**WORK TO BE COMPLETED:** Leave out the pictures and repeat every record exactly.

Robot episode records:
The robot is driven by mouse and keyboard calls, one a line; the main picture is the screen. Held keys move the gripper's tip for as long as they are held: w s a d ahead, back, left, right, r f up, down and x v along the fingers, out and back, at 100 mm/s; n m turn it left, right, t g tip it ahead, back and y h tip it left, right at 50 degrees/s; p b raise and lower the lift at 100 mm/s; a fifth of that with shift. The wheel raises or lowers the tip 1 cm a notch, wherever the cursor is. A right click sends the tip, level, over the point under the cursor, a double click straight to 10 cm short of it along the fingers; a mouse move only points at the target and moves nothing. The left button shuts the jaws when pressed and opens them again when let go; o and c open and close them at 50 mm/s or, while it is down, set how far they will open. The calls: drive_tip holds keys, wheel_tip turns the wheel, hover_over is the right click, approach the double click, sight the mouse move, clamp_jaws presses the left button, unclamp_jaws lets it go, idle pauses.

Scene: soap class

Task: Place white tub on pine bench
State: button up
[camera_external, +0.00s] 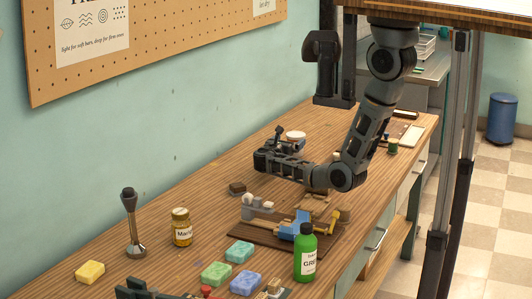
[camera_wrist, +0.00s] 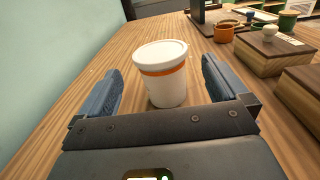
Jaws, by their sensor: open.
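The white tub (camera_wrist: 165,88) stands upright in the wrist view, a white cup shape with a white lid and an orange band. My gripper (camera_wrist: 156,80) is open, with one blue-grey finger left of the tub and one right of it. No finger visibly touches it. In the external view my gripper (camera_external: 272,147) is low over the wooden bench, and the tub's white lid (camera_external: 296,135) shows just behind it, its body mostly hidden. The long wood-grain bench (camera_external: 160,266) lies under the tub; I take it as the pine bench.
Wooden boxes (camera_wrist: 270,53) and an orange cup (camera_wrist: 223,32) stand right of and beyond the tub. Nearer the external camera are a green bottle (camera_external: 305,255), an amber jar (camera_external: 181,228), a metal stamper (camera_external: 133,225) and coloured soaps (camera_external: 216,274). The wall bounds the left.

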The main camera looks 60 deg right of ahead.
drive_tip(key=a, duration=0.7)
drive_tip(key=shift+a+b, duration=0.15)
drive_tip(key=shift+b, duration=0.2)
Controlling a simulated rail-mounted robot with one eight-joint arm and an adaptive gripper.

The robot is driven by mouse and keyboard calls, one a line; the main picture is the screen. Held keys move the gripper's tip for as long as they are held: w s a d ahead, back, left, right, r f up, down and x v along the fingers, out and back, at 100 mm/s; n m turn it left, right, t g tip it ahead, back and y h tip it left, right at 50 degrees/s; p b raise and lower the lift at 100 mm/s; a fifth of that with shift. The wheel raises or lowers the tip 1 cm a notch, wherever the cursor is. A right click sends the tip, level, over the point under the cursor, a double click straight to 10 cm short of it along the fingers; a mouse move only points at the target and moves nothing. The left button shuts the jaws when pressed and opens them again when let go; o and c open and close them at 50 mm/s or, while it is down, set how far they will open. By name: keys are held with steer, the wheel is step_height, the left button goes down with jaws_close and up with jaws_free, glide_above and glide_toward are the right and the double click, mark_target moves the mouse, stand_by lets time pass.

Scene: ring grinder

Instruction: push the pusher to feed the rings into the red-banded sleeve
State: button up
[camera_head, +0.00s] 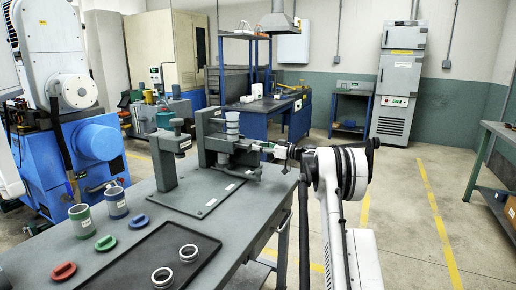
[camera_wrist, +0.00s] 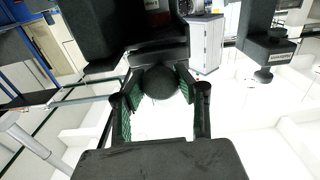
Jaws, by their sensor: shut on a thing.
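My gripper (camera_head: 286,152) is at the right side of the dark feeding fixture (camera_head: 215,140) on the bench. In the wrist view my gripper (camera_wrist: 158,95) has its green-padded fingers on either side of a dark round knob, the pusher's end (camera_wrist: 158,83), and is shut on it. The pusher's shaft is mostly hidden. A stack of pale rings (camera_head: 232,125) stands upright on top of the fixture. A green-banded sleeve (camera_head: 82,225) and a blue-banded sleeve (camera_head: 116,204) stand at the bench's left edge.
Red (camera_head: 63,271), green (camera_head: 106,243) and blue (camera_head: 139,221) plugs lie on the bench. Two loose rings (camera_head: 162,277) (camera_head: 189,253) lie on a dark tray (camera_head: 130,262). A dark post with an overhanging arm (camera_head: 165,165) stands left of the fixture. Floor to the right is open.

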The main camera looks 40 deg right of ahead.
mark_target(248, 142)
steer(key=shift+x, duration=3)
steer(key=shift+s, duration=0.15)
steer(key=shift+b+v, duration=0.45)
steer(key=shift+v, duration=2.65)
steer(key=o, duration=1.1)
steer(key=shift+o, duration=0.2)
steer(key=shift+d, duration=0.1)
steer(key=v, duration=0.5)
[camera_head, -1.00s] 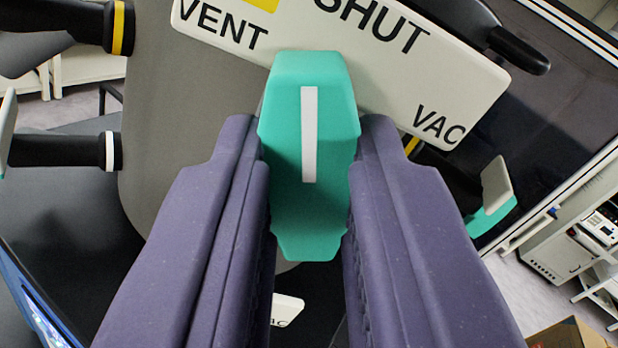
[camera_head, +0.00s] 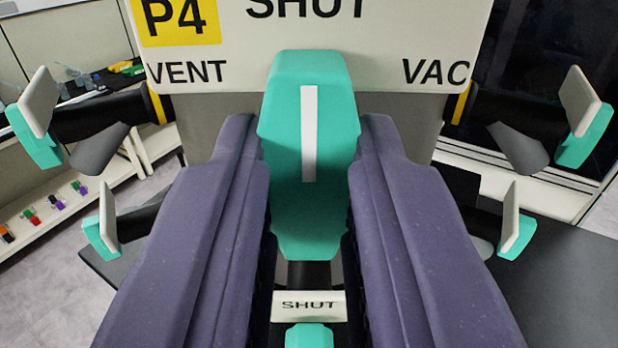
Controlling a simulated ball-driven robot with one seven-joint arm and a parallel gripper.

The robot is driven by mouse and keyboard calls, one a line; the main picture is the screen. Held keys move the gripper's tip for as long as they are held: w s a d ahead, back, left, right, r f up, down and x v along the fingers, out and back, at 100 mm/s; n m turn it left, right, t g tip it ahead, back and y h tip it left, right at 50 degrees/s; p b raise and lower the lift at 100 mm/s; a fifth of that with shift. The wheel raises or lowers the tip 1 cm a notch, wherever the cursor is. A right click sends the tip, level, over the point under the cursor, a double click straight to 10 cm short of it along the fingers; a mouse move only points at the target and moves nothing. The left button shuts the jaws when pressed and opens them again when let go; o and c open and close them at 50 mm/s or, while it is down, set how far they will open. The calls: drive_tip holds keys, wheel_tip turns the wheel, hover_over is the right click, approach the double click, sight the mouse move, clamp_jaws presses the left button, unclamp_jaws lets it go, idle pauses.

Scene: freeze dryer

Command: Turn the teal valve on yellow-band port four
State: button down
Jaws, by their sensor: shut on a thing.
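The teal valve handle (camera_head: 335,150) with a white stripe stands between the fingers of my gripper (camera_head: 308,135), which is shut on it from both sides. The stripe points straight up the picture, toward the word SHUT on the white label plate (camera_head: 300,65). The plate is level and carries a yellow P4 tag (camera_head: 178,22), with VENT at left and VAC at right. The top of the plate is cut off. My fingers hide the lower sides of the handle.
Other teal handles stand close on the left (camera_head: 38,130) and the right (camera_head: 582,130), with lower ones (camera_head: 103,225) (camera_head: 515,225) beneath. Another SHUT plate (camera_head: 308,306) and teal handle (camera_head: 309,336) lie directly below. A shelf with small items (camera_head: 50,205) is at far left.

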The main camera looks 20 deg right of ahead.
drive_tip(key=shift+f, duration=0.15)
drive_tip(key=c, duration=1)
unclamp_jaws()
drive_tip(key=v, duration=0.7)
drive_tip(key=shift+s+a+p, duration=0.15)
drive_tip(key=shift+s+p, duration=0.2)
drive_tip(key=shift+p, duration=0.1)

**THE ANSWER:**
The robot is driven by mouse and keyboard calls, one a line; the main picture is the screen. Held keys move the gripper's tip for as long as they are held: w s a d ahead, back, left, right, r f up, down and x v along the fingers, out and back, at 100 mm/s; n m turn it left, right, t g tip it ahead, back and y h tip it left, right at 50 degrees/s; p b raise and lower the lift at 100 mm/s; a fifth of that with shift. The wheel raises or lowers the tip 1 cm a notch, wherever the cursor is. A right click sends the tip, level, over the point under the cursor, a double click straight to 10 cm short of it along the fingers; a mouse move only points at the target and moves nothing. The left button shuts the jaws when pressed and opens them again when let go; o and c open and close them at 50 mm/s or, while it is down, set how far they will open. The calls: drive_tip holds keys, wheel_tip turns the wheel, hover_over is the right click, approach the double click, sight the mouse move, clamp_jaws presses the left button, unclamp_jaws lets it go, idle pauses.

Scene: soap class

Task: Place white tub on pine bench
State: button up
[camera_external, +0.00s] 
[camera_wrist, +0.00s] 
Jaws, by their sensor: open.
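The white tub (camera_wrist: 165,88) stands upright in the wrist view, a white cup shape with a white lid and an orange band. My gripper (camera_wrist: 156,80) is open, with one blue-grey finger left of the tub and one right of it. No finger visibly touches it. In the external view my gripper (camera_external: 272,147) is low over the wooden bench, and the tub's white lid (camera_external: 296,135) shows just behind it, its body mostly hidden. The long wood-grain bench (camera_external: 160,266) lies under the tub; I take it as the pine bench.
Wooden boxes (camera_wrist: 270,53) and an orange cup (camera_wrist: 223,32) stand right of and beyond the tub. Nearer the external camera are a green bottle (camera_external: 305,255), an amber jar (camera_external: 181,228), a metal stamper (camera_external: 133,225) and coloured soaps (camera_external: 216,274). The wall bounds the left.

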The main camera looks 60 deg right of ahead.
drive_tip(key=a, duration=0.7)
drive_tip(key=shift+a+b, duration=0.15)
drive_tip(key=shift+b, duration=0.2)
Controlling a simulated rail-mounted robot with one eight-joint arm and an adaptive gripper.

The robot is driven by mouse and keyboard calls, one a line; the main picture is the screen. Held keys move the gripper's tip for as long as they are held: w s a d ahead, back, left, right, r f up, down and x v along the fingers, out and back, at 100 mm/s; n m turn it left, right, t g tip it ahead, back and y h tip it left, right at 50 degrees/s; p b raise and lower the lift at 100 mm/s; a fifth of that with shift. The wheel raises or lowers the tip 1 cm a notch, wherever the cursor is. A right click sends the tip, level, over the point under the cursor, a double click straight to 10 cm short of it along the fingers; a mouse move only points at the target and moves nothing. The left button shuts the jaws when pressed and opens them again when let go; o and c open and close them at 50 mm/s or, while it is down, set how far they will open. By name: keys are held with steer, the wheel is step_height, the left button goes down with jaws_close and up with jaws_free, glide_above and glide_toward are the right and the double click, mark_target moves the mouse, stand_by lets time pass.

Scene: ring grinder

Instruction: push the pusher to feed the rings into the red-banded sleeve
State: button up
[camera_head, +0.00s] 
[camera_wrist, +0.00s] 
Jaws, by their sensor: shut on a thing.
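My gripper (camera_head: 286,152) is at the right side of the dark feeding fixture (camera_head: 215,140) on the bench. In the wrist view my gripper (camera_wrist: 158,95) has its green-padded fingers on either side of a dark round knob, the pusher's end (camera_wrist: 158,83), and is shut on it. The pusher's shaft is mostly hidden. A stack of pale rings (camera_head: 232,125) stands upright on top of the fixture. A green-banded sleeve (camera_head: 82,225) and a blue-banded sleeve (camera_head: 116,204) stand at the bench's left edge.
Red (camera_head: 63,271), green (camera_head: 106,243) and blue (camera_head: 139,221) plugs lie on the bench. Two loose rings (camera_head: 162,277) (camera_head: 189,253) lie on a dark tray (camera_head: 130,262). A dark post with an overhanging arm (camera_head: 165,165) stands left of the fixture. Floor to the right is open.

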The main camera looks 40 deg right of ahead.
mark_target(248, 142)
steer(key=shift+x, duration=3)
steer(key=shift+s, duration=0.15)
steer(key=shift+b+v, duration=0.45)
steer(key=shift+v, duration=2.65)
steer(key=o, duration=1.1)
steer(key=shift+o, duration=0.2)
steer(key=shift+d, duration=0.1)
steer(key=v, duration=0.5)
[camera_head, -1.00s] 
[camera_head, +0.00s] 
Controlling a simulated ball-driven robot with one seven-joint arm and a parallel gripper.

The robot is driven by mouse and keyboard calls, one a line; the main picture is the screen. Held keys move the gripper's tip for as long as they are held: w s a d ahead, back, left, right, r f up, down and x v along the fingers, out and back, at 100 mm/s; n m turn it left, right, t g tip it ahead, back and y h tip it left, right at 50 degrees/s; p b raise and lower the lift at 100 mm/s; a fifth of that with shift. The wheel raises or lowers the tip 1 cm a notch, wherever the cursor is. A right click sends the tip, level, over the point under the cursor, a double click straight to 10 cm short of it along the fingers; a mouse move only points at the target and moves nothing. The left button shuts the jaws when pressed and opens them again when let go; o and c open and close them at 50 mm/s or, while it is down, set how far they will open. The calls: drive_tip holds keys, wheel_tip turns the wheel, hover_over is the right click, approach the double click, sight the mouse move, clamp_jaws presses the left button, unclamp_jaws lets it go, idle pauses.

Scene: freeze dryer

Command: Turn the teal valve on yellow-band port four
State: button down
Jaws, by their sensor: shut on a thing.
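The teal valve handle (camera_head: 335,150) with a white stripe stands between the fingers of my gripper (camera_head: 308,135), which is shut on it from both sides. The stripe points straight up the picture, toward the word SHUT on the white label plate (camera_head: 300,65). The plate is level and carries a yellow P4 tag (camera_head: 178,22), with VENT at left and VAC at right. The top of the plate is cut off. My fingers hide the lower sides of the handle.
Other teal handles stand close on the left (camera_head: 38,130) and the right (camera_head: 582,130), with lower ones (camera_head: 103,225) (camera_head: 515,225) beneath. Another SHUT plate (camera_head: 308,306) and teal handle (camera_head: 309,336) lie directly below. A shelf with small items (camera_head: 50,205) is at far left.

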The main camera looks 20 deg right of ahead.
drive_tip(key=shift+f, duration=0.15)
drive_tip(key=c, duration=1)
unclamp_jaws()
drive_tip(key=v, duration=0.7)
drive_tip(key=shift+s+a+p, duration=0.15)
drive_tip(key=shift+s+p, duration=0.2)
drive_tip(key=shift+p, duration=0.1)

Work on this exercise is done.